---------- Task inputs
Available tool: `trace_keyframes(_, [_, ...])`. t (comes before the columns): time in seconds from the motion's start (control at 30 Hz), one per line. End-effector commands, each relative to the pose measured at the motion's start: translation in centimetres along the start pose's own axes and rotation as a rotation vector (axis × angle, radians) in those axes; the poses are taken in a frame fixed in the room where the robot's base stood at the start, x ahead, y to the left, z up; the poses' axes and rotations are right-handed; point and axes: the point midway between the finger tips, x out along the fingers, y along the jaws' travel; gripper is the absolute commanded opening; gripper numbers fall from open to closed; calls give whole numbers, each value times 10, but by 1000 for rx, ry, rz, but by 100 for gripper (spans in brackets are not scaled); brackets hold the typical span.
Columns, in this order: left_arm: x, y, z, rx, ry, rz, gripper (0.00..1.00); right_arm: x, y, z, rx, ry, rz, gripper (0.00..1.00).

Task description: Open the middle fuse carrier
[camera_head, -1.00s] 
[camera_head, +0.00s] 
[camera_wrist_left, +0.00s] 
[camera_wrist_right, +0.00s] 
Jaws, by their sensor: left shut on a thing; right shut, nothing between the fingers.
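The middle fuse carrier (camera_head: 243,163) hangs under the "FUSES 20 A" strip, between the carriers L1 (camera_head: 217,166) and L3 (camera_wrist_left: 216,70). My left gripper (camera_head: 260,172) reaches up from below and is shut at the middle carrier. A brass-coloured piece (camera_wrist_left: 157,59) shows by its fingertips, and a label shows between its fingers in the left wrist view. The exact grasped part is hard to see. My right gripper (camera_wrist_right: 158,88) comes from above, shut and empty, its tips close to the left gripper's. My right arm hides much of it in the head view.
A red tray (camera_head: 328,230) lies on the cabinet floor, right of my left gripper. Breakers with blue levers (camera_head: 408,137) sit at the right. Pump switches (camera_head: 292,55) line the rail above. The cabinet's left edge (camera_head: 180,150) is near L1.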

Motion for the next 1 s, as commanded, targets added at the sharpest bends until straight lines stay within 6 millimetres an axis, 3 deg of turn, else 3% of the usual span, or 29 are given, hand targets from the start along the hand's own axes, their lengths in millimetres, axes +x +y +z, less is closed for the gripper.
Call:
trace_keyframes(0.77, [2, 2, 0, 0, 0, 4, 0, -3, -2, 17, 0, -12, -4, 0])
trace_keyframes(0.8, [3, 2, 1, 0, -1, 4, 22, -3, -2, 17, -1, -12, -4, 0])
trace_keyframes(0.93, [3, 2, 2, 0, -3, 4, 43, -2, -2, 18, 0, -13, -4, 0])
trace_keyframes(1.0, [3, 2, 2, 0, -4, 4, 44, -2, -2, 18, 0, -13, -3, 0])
--------------------
---------- Task inputs
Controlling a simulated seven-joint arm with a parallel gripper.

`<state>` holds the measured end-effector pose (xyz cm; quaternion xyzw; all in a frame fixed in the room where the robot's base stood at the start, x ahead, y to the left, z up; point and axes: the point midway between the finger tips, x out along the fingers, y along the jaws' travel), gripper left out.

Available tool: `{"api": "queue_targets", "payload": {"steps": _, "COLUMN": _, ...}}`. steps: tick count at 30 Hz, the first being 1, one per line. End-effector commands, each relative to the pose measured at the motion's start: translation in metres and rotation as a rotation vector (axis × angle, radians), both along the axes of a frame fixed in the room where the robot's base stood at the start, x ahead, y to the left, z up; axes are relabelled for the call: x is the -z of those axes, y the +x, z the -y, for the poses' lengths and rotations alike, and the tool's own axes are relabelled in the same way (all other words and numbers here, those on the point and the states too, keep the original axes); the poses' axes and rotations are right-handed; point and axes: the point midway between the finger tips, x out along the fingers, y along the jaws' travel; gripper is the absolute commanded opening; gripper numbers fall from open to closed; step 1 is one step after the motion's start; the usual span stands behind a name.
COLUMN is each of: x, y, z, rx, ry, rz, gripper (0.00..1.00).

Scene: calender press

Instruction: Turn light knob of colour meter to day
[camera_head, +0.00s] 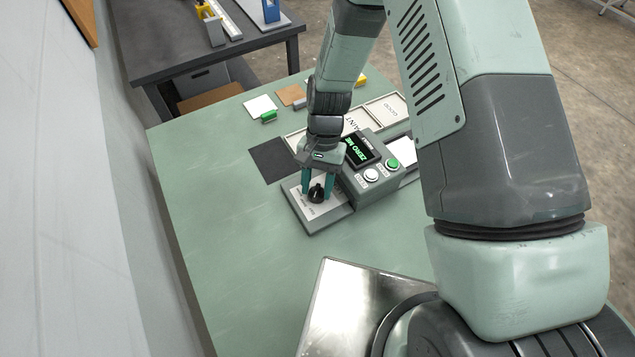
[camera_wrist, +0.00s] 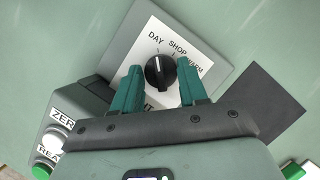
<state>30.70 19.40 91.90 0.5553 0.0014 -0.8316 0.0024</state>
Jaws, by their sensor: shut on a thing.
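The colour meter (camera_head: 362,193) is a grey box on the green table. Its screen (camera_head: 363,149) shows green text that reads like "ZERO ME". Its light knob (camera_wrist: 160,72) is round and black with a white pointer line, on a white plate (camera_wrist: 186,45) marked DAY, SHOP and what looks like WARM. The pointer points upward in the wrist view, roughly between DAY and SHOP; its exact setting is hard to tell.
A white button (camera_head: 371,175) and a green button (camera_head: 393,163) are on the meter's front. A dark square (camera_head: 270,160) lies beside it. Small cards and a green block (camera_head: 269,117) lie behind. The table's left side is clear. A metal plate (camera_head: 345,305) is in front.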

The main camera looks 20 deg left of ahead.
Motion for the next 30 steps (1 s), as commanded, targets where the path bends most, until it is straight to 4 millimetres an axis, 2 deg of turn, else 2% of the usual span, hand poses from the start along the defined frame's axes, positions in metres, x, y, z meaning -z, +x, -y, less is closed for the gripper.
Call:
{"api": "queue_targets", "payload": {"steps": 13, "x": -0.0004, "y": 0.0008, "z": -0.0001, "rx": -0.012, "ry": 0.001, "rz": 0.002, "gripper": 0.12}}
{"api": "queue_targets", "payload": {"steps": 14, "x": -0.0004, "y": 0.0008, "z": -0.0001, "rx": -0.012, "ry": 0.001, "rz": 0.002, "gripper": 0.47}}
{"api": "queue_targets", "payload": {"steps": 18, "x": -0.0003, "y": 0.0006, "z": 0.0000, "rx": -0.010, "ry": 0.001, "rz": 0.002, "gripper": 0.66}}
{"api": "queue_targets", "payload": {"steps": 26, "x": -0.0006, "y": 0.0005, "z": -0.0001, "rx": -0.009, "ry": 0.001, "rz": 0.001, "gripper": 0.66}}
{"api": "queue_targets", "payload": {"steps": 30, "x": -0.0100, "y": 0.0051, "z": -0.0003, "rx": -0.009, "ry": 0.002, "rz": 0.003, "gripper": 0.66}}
--------------------
▸ Given task: Copy out each line in the preceding records that contains "angle".

▸ Answer to the exercise:
Available tool: `trace_keyframes(_, [_, ...])`. t (comes before the columns): time in seconds from the motion's start (control at 30 Hz), one per line. End-effector commands, each relative to the pose measured at the motion's start: translation in centimetres along the start pose's own axes and rotation as a rotation vector (axis × angle, radians) in those axes; the poses are taken in a frame fixed in the room where the robot's base stood at the start, x ahead, y to the left, z up; the poses' axes and rotations are right-handed; point and axes: the point midway between the finger tips, x out along the fingers, y along the jaws' travel; gripper is the absolute commanded opening; gripper numbers fall from open to closed; calls give whole numbers, each value times 10, but by 1000 for rx, ry, rz, but by 100 for gripper (spans in brackets are not scaled); brackets hold the typical span.
Available tool: `{"api": "queue_targets", "payload": {"steps": _, "COLUMN": _, ...}}`. steps: tick count at 30 Hz, the first being 1, one per line. End-effector commands, each relative to the pose measured at the motion's start: translation in metres and rotation as a rotation vector (axis × angle, radians), both along the axes of a frame fixed in the room where the robot's base stood at the start, x ahead, y to the left, z up; axes are relabelled for the call: x is the -z of those axes, y the +x, z the -y, for the poses' lengths and rotations alike, and the tool's own axes are relabelled in the same way (all other words and numbers here, those on the point and the states too, keep the original axes); the poses' axes and rotations are right-handed; point and axes: the point midway between the finger tips, x out along the fingers, y along the jaws' travel; gripper is the absolute commanded opening; gripper numbers fall from open to closed; step 1 is one step after the motion's start; the usual span stands behind a name.

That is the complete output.